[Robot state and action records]
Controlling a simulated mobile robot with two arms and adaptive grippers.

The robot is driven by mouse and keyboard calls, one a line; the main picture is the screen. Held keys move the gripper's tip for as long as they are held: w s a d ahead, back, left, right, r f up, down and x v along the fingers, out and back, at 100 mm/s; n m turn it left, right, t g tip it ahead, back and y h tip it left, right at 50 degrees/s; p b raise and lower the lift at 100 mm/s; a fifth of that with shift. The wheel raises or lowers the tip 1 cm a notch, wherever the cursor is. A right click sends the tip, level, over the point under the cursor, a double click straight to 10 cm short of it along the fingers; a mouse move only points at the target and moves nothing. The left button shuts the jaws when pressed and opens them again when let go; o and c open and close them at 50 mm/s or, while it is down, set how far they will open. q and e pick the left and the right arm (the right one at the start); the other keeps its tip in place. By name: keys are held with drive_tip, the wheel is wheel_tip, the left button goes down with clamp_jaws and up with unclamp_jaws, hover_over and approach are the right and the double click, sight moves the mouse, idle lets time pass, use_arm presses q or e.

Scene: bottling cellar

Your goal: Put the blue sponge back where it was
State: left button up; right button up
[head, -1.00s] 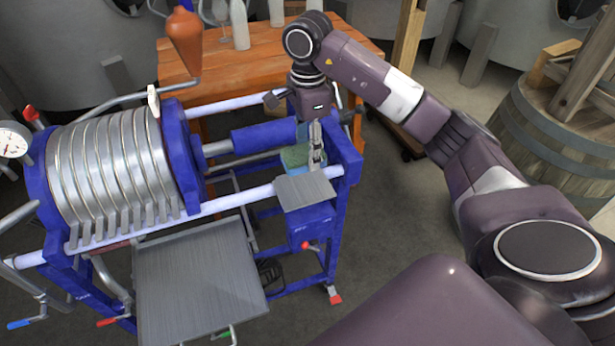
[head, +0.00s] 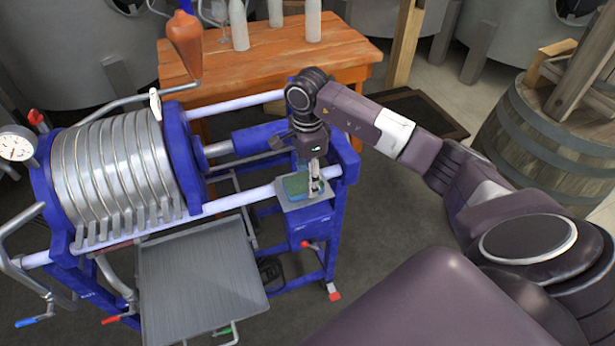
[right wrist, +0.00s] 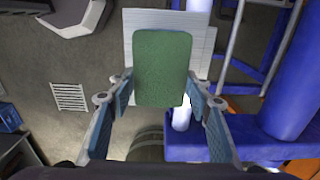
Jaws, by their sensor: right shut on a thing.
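The sponge (head: 296,184) has a green face and looks bluish along its edge in the head view. My right gripper (head: 314,184) is shut on it. In the right wrist view the green face of the sponge (right wrist: 162,62) shows between the fingers of my right gripper (right wrist: 160,92). The sponge is over the small grey plate (head: 309,203) at the right end of the blue filter press; the plate (right wrist: 203,38) shows behind it in the wrist view. I cannot tell whether the sponge touches the plate. My left gripper is not in view.
The blue press frame (head: 346,165) and its white rails (head: 240,201) surround the plate closely. A large grey tray (head: 200,285) lies in front. A wooden table (head: 285,55) with bottles stands behind, and a barrel (head: 545,130) stands at the right.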

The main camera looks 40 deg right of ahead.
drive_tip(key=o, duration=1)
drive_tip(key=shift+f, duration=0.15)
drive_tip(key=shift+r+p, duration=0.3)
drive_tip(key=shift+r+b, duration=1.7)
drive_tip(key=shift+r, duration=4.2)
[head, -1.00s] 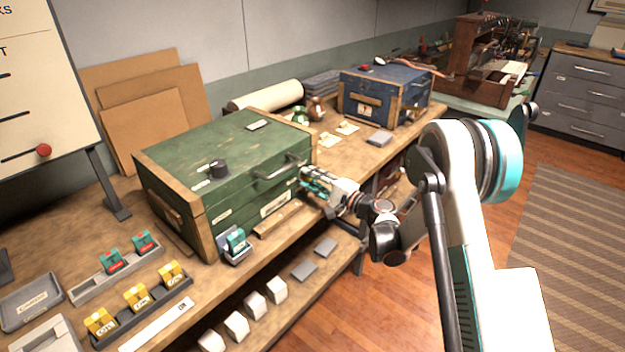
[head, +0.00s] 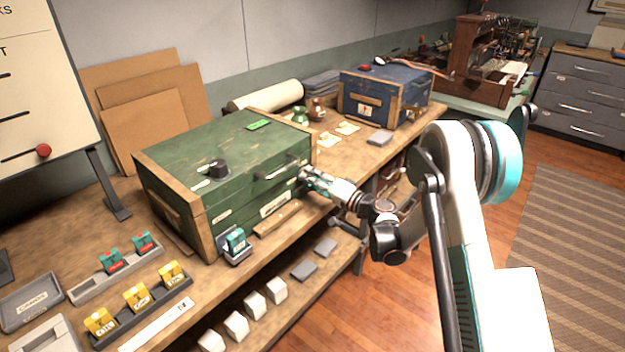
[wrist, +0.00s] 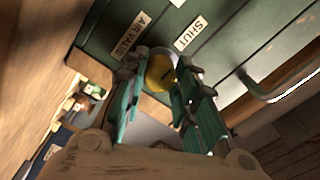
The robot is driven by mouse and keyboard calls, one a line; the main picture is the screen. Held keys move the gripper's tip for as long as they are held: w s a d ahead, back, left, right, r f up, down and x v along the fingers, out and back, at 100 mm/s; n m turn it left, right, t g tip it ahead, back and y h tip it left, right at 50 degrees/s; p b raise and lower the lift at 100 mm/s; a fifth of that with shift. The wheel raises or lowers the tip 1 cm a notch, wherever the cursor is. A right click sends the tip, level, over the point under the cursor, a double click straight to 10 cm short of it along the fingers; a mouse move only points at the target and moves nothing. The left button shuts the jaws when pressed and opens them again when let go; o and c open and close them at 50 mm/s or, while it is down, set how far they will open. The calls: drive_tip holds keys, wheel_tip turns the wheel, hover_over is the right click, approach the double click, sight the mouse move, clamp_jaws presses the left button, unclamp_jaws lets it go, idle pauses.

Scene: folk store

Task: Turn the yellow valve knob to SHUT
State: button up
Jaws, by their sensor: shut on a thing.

* Written request *
From the material above, copy everything exactly but the pictures.

* Complete response *
Controlling a simulated mobile robot with two arms and adaptive grippers.

The robot is driven by mouse and keyboard calls, one a line; the main picture is the screen. Held keys move the gripper's tip for as long as they are held: w s a d ahead, back, left, right, r f up, down and x v along the fingers, out and back, at 100 mm/s; n m turn it left, right, t g tip it ahead, back and y h tip it left, right at 50 degrees/s; p b raise and lower the lift at 100 mm/s; a fifth of that with shift. The wheel raises or lowers the tip 1 cm a notch, wherever the cursor is. A right click sends the tip, level, over the point under the cursor, a double click straight to 10 cm short of it along the fingers; a mouse move only points at the target and moves nothing. The left button shuts the jaws when pressed and opens them again when let go; o and c open and close them at 50 mm/s or, while it is down, set how far they will open. q and e pick the left and the right arm (the right one at the start); the other keeps its tip in place. By name: keys are held with drive_tip, the wheel is wheel_tip, the left button goes down with clamp_jaws and up with unclamp_jaws, hover_over and approach are the right and the double click, sight moves the mouse, idle lets time pass, use_arm presses q or e.

Scene: bottling cellar

Your goal: Put the blue sponge back where it was
State: left button up; right button up
[head, -1.00s] 
[head, +0.00s] 
[right wrist, +0.00s] 
Jaws, by their sensor: right shut on a thing.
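The sponge (head: 296,184) has a green face and looks bluish along its edge in the head view. My right gripper (head: 314,184) is shut on it. In the right wrist view the green face of the sponge (right wrist: 162,62) shows between the fingers of my right gripper (right wrist: 160,92). The sponge is over the small grey plate (head: 309,203) at the right end of the blue filter press; the plate (right wrist: 203,38) shows behind it in the wrist view. I cannot tell whether the sponge touches the plate. My left gripper is not in view.
The blue press frame (head: 346,165) and its white rails (head: 240,201) surround the plate closely. A large grey tray (head: 200,285) lies in front. A wooden table (head: 285,55) with bottles stands behind, and a barrel (head: 545,130) stands at the right.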

The main camera looks 40 deg right of ahead.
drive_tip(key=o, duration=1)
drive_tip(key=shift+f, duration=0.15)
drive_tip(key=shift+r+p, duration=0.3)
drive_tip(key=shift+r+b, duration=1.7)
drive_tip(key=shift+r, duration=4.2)
[head, -1.00s] 
[head, +0.00s] 
[wrist, +0.00s] 
The robot is driven by mouse and keyboard calls, one a line; the main picture is the screen. Held keys move the gripper's tip for as long as they are held: w s a d ahead, back, left, right, r f up, down and x v along the fingers, out and back, at 100 mm/s; n m turn it left, right, t g tip it ahead, back and y h tip it left, right at 50 degrees/s; p b raise and lower the lift at 100 mm/s; a fifth of that with shift. The wheel raises or lowers the tip 1 cm a notch, wherever the cursor is. A right click sends the tip, level, over the point under the cursor, a double click straight to 10 cm short of it along the fingers; a mouse move only points at the target and moves nothing. The left button shuts the jaws when pressed and opens them again when let go; o and c open and close them at 50 mm/s or, while it is down, set how far they will open. The calls: drive_tip holds keys, wheel_tip turns the wheel, hover_over is the right click, approach the double click, sight the mouse move, clamp_jaws presses the left button, unclamp_jaws lets it go, idle pauses.

Scene: folk store

Task: Turn the yellow valve knob to SHUT
State: button up
Jaws, by their sensor: shut on a thing.

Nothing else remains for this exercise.